Why nobody picks up on this bothers me to no end. It seems that either there is no such thing as a compulsory education in the world of Harry Potter, or somehow the school refrains from reporting this grave error and hiatus in the education of Harry James Potter. Just like in my blog “Harry Potter and the Lack of Social Services“, I am afraid I cannot give a satisfactory solution, leading only into the same guesswork as then, with either Vernon Dursley interfering to keep too prying minds away from his house, thus siphoning off his savings, or Dumbledore was in the loop to keep Harry with his relatives, at all costs to keep up the blood wards. Thus, the situation persists.
Yet, the Dursleys still care for Harry’s secondary education, as he still gets a school uniform for Stonewall High, even though it consist of Dudley’s hand-me-downs with a grey wash, as properly fitting for a Dursley style donation to Harry. As Harry was kept in his cupboard for days at an end, I cannot help but wonder how sanitary problems were solved if he wasn’t allowed out. The same problem goes for meals.
This problem becomes even more apparent when you consider how guests would have reacted to Harry’s presence and the cupboard under the stairs where he was kept. I presume that in most cases Harry was sent upstairs and told to pretend not to exist, as happened in part two of the Harry Potter series, but as we can read in Harry Potter and the Chamber of Secrets, his existence was still noticed by some visitors, such as Aunt Marge.

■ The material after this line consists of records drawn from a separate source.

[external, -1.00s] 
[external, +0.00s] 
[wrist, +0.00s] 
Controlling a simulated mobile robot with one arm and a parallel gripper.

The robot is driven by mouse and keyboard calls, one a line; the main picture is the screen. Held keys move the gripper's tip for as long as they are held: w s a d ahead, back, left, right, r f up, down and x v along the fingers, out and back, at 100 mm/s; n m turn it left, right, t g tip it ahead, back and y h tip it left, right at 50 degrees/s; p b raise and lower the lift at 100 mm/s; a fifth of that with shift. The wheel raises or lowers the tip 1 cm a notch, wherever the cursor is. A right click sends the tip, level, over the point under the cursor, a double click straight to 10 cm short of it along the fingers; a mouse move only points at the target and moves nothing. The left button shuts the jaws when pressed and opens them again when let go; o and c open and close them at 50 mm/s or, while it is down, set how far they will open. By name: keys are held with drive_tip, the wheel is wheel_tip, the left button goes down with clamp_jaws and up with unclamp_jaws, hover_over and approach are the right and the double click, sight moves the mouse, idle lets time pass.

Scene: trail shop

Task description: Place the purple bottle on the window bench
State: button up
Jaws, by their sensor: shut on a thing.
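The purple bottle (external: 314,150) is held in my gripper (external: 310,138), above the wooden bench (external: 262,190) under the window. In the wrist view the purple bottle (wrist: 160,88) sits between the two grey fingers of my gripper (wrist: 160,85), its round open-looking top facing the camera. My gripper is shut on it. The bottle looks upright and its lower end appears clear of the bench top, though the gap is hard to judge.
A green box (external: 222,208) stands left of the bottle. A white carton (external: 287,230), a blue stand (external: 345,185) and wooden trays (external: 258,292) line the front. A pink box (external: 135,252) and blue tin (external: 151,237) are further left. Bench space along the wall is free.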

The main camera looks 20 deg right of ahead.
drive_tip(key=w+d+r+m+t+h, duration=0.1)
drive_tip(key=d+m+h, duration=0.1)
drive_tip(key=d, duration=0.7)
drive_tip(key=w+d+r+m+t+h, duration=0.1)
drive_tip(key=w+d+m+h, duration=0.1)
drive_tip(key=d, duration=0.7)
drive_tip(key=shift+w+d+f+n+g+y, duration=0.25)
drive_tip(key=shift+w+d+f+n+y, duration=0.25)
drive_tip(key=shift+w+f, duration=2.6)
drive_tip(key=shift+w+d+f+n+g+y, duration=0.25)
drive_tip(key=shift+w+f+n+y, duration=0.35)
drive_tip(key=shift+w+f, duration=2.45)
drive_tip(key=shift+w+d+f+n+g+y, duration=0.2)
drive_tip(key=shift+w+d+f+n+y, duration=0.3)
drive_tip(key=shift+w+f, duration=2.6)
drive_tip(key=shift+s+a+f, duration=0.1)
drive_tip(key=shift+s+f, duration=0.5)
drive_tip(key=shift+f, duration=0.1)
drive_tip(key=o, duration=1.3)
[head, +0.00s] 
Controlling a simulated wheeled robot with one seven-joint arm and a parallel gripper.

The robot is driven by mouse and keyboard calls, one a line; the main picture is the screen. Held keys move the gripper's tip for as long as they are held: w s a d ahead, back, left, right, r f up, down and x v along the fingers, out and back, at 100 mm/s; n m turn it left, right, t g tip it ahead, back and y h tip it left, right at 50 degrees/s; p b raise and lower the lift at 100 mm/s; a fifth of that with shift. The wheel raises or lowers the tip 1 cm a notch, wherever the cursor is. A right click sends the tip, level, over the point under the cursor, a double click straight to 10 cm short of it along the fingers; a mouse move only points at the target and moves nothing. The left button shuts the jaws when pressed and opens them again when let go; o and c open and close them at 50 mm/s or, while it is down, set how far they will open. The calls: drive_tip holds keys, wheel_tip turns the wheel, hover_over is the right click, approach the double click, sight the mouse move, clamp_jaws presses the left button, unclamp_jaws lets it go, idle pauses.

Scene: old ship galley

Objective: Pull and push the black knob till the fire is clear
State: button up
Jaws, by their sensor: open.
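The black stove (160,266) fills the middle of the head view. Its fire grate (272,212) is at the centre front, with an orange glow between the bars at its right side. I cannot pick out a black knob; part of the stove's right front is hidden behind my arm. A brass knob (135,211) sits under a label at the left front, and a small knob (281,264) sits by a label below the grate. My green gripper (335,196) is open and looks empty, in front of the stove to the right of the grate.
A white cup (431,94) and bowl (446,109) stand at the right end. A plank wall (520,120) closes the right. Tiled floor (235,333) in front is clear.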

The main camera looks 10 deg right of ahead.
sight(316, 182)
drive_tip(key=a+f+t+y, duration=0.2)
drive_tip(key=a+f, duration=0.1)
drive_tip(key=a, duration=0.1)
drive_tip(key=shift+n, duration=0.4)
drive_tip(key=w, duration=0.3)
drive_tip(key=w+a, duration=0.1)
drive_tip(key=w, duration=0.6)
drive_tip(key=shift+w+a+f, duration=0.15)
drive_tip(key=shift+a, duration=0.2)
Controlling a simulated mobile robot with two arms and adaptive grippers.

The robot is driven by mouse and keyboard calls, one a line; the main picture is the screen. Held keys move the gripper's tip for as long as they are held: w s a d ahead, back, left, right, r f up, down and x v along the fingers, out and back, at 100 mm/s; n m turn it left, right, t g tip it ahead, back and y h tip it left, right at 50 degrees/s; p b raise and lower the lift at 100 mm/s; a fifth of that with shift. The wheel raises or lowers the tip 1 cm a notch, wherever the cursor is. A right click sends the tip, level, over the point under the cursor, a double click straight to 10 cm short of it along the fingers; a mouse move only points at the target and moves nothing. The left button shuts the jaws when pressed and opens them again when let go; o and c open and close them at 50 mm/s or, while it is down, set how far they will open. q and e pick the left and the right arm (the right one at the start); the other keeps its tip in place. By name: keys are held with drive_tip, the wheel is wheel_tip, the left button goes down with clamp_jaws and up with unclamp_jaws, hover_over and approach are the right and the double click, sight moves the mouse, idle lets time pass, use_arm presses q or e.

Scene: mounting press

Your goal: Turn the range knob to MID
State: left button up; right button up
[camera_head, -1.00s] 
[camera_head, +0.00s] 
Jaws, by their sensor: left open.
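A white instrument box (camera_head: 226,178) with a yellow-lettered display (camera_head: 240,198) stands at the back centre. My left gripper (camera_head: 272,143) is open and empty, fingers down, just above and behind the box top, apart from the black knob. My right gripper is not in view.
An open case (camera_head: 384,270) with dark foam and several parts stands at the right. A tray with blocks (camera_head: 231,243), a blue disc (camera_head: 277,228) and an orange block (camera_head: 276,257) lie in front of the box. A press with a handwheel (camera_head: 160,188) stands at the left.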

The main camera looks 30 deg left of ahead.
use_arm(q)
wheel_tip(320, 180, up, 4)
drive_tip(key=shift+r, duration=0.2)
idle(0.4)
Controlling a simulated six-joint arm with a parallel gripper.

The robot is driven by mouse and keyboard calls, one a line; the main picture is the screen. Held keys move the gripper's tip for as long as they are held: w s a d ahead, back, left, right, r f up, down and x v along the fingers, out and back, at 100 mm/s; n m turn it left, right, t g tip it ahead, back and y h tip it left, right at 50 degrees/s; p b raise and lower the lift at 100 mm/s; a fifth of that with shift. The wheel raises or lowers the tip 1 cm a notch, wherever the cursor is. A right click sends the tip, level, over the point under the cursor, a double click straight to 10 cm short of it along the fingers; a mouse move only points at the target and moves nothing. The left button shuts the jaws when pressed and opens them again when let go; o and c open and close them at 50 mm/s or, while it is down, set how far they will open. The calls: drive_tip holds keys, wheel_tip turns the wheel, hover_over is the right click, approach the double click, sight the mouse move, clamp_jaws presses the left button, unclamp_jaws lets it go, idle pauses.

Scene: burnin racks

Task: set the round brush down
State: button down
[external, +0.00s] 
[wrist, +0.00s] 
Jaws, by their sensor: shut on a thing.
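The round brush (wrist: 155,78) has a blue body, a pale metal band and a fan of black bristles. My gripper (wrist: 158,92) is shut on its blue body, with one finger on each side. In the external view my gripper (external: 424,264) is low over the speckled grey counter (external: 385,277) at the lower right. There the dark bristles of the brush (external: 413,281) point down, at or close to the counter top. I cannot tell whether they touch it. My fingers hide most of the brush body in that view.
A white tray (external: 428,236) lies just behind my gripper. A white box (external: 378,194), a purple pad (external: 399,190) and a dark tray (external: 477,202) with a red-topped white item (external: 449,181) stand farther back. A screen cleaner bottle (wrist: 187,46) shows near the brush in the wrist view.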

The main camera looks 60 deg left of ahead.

Anyways, back to the original intended topic: the Hogwarts letters. Although it is more evident in the film material, the letters have the addresses hand-written on them. This indicates either that the writer of said letter must have had some awareness of the situation at 4 Privet Drive, or that it is yet another gimmick that wizards have outsourced.
The former situation is obviously a worse predicament, as the writer must have been such a dimwit that the Boy-Who-Lived had presumably been properly housed at a cupboard. Now, according to the wikia, there is this magical quill, that writes down every single magical birth in Great-Britain, after which Minerva McGonnagall would check for eligible students for Hogwarts, namely those having turned 11 since last school year. All of these magical births are recorded in a book by that magical quill, with McGonnagall sending the individual letters.
Ah, there’s the rub! Minerva already had the opinion that 4 Privet Drive wasn’t a good choice to deposit the Boy-Who-Lived, because of what she saw on the day she posted there as a cat. Yet, no complaints were known to have been issued to Albus Dumbledore, nor did she react when the address and recipient were written down, nor is there any other reaction pertaining to an abnormal procedure.
Now, there is no direct reaction, and considering my own response time with regards to post, I think that is quite fair and Hogwarts should give some more leeway before sending in ever larger masses of extra letters.
Now that we’re on the topic anyway, that must be an enormous amount of parchment an ink used in that short an amount of time, as well as the owl capacity, that must have quite a drain on it as well. Parchment is very expensive as a means to write on, although it is very durable and probably of high quality. Even if wizards had a spell to instantly create parchment, they still need the skins to come off animals. As livestock is expensive to maintain as well, I daresay that Harry Potter must have been one of the most costly operations to get him his acceptance letter.
Now apart from that, somebody still has to sign all those letters and must have noticed that some things got a little repetitive over the days. Considering the small number of students in Harry’s year it would have been very quickly very obvious that something has gone wrong with the Potter case.
Only after a week is his Hogwarts acceptance letter finally delivered. Vernon isn’t pleased by the arrival of the first letter and decides to ignore it and the contents, after which the letter is destroyed. The following day several more letters come in and appear through creaks in the mailbox, from inside a carton of eggs and lots of other places.
Vernon has had enough of it and takes the entire Dursley family, including Harry on a lengthy trip, first to Cokeworth, where Lily used to live. Now, this wasn’t a very good way of eluding the grasp of the Wizarding World, as Lily and Petunia lived there as children, so the letters would have gotten there as well, and there lived another wizard Severus Snape, of which Vernon may or may not have heard. In any case it wasn’t succesful, as at least 100 letters were deposited there for Harry Potter as well. Suffice to say after this that wizards are very wonky creatures.